Walking Israel
I imagine Fletcher’s chapter about Beit Oren would have a very different ending if he were to write it now. And maybe a different one again, if he returns in two years, such is the ever-oscillating way of life—from light to dark and back again—in this always complex corner of the world.
Tragedy on the Carmel
Beit Oren is something of a paradox: a handsome kibbutz in a spectacular setting (the lush, often misty Carmel is sometimes described as the “Switzerland of Israel”) that has become a symbol of the kibbutz movement’s bad times. In the 1980s, it was one of the first settlements to approach the brink of bankruptcy and nearly dissolved amidst great debate in the community and amid the movement itself. (Kibbutz historians refer to it as the “Beit Oren Affair”.) I’d read that it had dissolved as a kibbutz, but a member with whom we spoke this summer denied that fact—he said that already-privatized kibbutz was moving in that direction, though.
Now, who knows what will become it. Tourism in its expansive mountain-top guesthouse is the main source of income. (Agriculture must have been difficult on this remote and rocky ridgeline.) Who knows if the kibbutz will rise again, like a phoenix from the ashes, or whether this will be the final, ignominious chapter in the story of a once-proud community.
I was equally concerned about Avraham Eilat, the father of my friend Yoav, and one of Israel’s leading visual artists, who lives—or perhaps lived—in the village of Ein Hod. I only now learned that Ein Hod has also been badly damaged by the fire. I haven’t heard whether Eilat lost his beautiful art-filled house overlooking the valley.
Gideon Levy of Ha’Aretz provided a moving and insightful report from behind the lines of the forest fire and those most affected by it.
The Kibbutz at 100
Even more fascinating is this snippet from an interview with social critic Noam Chomsky, in which he reminisces about his own time, many decades ago, on a kibbutz. (It was Kibbutz HaZorea, which I passed many times while staying at a nearly kibbutz last summer and which was documented in the film of the same name.)

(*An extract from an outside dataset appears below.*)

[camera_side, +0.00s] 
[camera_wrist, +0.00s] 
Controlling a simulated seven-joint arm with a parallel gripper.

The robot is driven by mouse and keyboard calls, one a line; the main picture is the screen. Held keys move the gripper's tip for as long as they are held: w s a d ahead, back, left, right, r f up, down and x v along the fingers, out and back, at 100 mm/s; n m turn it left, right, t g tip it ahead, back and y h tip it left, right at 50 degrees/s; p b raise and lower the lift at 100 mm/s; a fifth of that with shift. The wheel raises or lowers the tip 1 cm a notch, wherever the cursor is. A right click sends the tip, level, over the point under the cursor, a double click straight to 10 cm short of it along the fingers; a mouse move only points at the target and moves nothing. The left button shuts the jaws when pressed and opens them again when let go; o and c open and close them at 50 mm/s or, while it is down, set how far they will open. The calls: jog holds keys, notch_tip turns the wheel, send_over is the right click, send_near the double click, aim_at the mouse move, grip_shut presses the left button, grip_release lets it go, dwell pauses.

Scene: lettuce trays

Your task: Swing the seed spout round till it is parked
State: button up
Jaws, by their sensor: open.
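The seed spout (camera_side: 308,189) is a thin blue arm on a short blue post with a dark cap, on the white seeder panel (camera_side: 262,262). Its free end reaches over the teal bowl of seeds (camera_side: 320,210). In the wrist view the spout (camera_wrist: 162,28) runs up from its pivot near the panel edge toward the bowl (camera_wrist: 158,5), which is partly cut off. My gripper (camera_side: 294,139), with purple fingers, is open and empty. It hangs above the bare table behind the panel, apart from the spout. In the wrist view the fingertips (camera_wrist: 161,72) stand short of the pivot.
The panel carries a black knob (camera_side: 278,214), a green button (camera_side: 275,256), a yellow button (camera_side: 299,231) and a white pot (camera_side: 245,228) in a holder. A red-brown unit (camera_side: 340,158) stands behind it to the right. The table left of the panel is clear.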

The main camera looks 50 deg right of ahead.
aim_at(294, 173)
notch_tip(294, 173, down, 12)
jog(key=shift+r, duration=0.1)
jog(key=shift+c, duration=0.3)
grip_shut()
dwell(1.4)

Chomsky makes an interesting observation about the paradox that the early hardcore socialist kibbutzniks found themselves in, between the ideals of founding a bi-national Arab-Jewish state and of not wanting to employ Arab labour in their communities for fear of becoming just another capitalist overlord:
If you know the history, you know that most idealistic anti-nationalist settlers insisted on a closed Hebrew society, you can’t hire outside labor, that sort of thing. You could see the motivation. They didn’t want to become what the first settlers were: landowners who had cheap Arab labor. They wanted to work the land. Nevertheless, there’s an exclusionary character to it. Which then led into the policy of the state and became quite ugly later. So it was kind of an internal conflict that was never resolved.
Kibbutz Trends and Controversies
- West Bank settlers who have decided to move to an abandoned kibbutz in the Negev—a hopeful trend (if you can call it that), if you believe that the expansion of settlements in the Occupied Territories is the major obstacle to peace in the region. Plus, it suggests that the (largely) right-wing settlers can still take a little impetus from the (largely) left-wing kibbutz movement, which has always been more interested in settling the empty regions beyond the Green Line rather than the contested (and densely populated) areas within what many consider the future state of Palestine.
- a good little article, on the centenary of Kibbutz Degania, about the Hadera Commune and Umm Juni and the site that would become the first kibbutz (described, in a bit of hyperbole, as an “ideological Taj Mahal”). As the article says, it’s not about the architecture that was built there, but the ideas that sprang from the soil. I remember seeing that famous black and white photo of the founders outside the dining hall at Degania, and an old woman’s eyes misting over as she pointed out her father to us.
- A conflict between the Kibbutz Movement and the Israel Land Authority about what (mostly what not) kibbutzim are allowed to use their lands for, as the nation increasingly privatizes its vast public land holdings. Kibbutzim that are trying to profit (or just survive) by building subdivisions non-members, or sell services like daycare or elder-care to non-outsiders are finding themselves afoul of the ILA’s regulations. As the articles says, many kibbutniks “feel the ILA has rebranded them from hard-working farming pioneers into greedy real estate sharks.”
- And then there is another article that looks briefly at just these kinds of expansions and entrepreneurial ventures that different kibbutzim are undertaking in an attempt to maintain their membership and economic viability, as they move away from agriculture and even heavy-industry as their major sources of income, and look to attract new members seeking to escape the hurly-burly of urban life.